The Movement to Hold AI Accountable Gains More Steam

A New York City law requires algorithms used in hiring to be “audited” for bias. It’s the first in the US—and part of a larger push toward regulation.
Stack of papers with multicolored paperclips on edges of the pages
Photograph: MirageC/Getty Images

Algorithms play a growing role in our lives, even as their flaws are becoming more apparent: A Michigan man wrongly accused of fraud had to file for bankruptcy; automated screening tools disproportionately harm people of color who want to buy a home or rent an apartment; Black Facebook users were subjected to more abuse than white users. Other automated systems have improperly rated teachers, graded students, and flagged people with dark skin more often for cheating on tests.

Now, efforts are underway to better understand how AI works and hold users accountable. New York’s City Council last month adopted a law requiring audits of algorithms used by employers in hiring or promotion. The law, the first of its kind in the nation, requires employers to bring in outsiders to assess whether an algorithm exhibits bias based on sex, race, or ethnicity. Employers also must tell job applicants who live in New York when artificial intelligence plays a role in deciding who gets hired or promoted.

In Washington, DC, members of Congress are drafting a bill that would require businesses to evaluate automated decisionmaking systems used in areas such as health care, housing, employment, or education, and report the findings to the Federal Trade Commission; three of the FTC’s five members support stronger regulation of algorithms. An AI Bill of Rights proposed last month by the White House calls for disclosing when AI makes decisions that impact a person’s civil rights, and it says AI systems should be “carefully audited” for accuracy and bias, among other things.

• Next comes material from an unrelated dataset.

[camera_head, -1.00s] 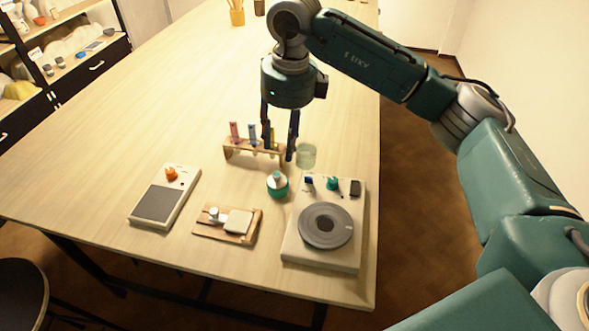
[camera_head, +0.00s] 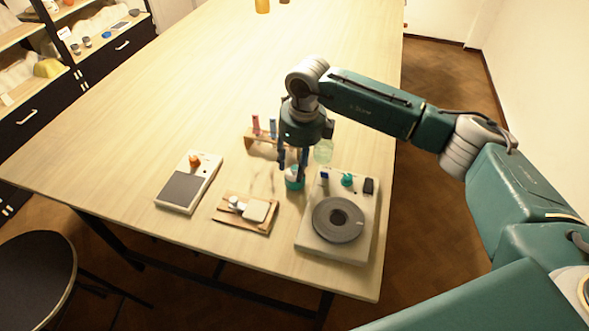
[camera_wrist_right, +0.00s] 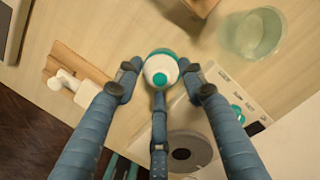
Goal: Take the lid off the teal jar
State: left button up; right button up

Elsewhere, European Union lawmakers are considering legislation requiring inspection of AI deemed high-risk and creating a public registry of high-risk systems. Countries including China, Canada, Germany, and the UK have also taken steps to regulate AI in recent years.

Julia Stoyanovich, an associate professor at New York University who served on the New York City Automated Decision Systems Task Force, says she and students recently examined a hiring tool and found it assigned people different personality scores based on the software program with which they created their résumé. Other studies have found that hiring algorithms favor applicants based on where they went to school, their accent, whether they wear glasses, or whether there’s a bookshelf in the background.

Stoyanovich supports the disclosure requirement in the New York City law, but she says the auditing requirement is flawed because it only applies to discrimination based on gender or race. She says the algorithm that rated people based on the font in their résumé would pass muster under the law because it didn’t discriminate on those grounds.

“Some of these tools are truly nonsensical,” she says. “These are things we really should know as members of the public and just as people. All of us are going to apply for jobs at some point.”

Some proponents of greater scrutiny favor mandatory audits of algorithms similar to the audits of companies' financials. Others prefer “impact assessments” akin to environmental impact reports. Both groups agree that the field desperately needs standards for how such reviews should be conducted and what they should include. Without standards, businesses could engage in “ethics washing” by arranging for favorable audits. Proponents say the reviews won’t solve all problems associated with algorithms, but they would help hold the makers and users of AI legally accountable.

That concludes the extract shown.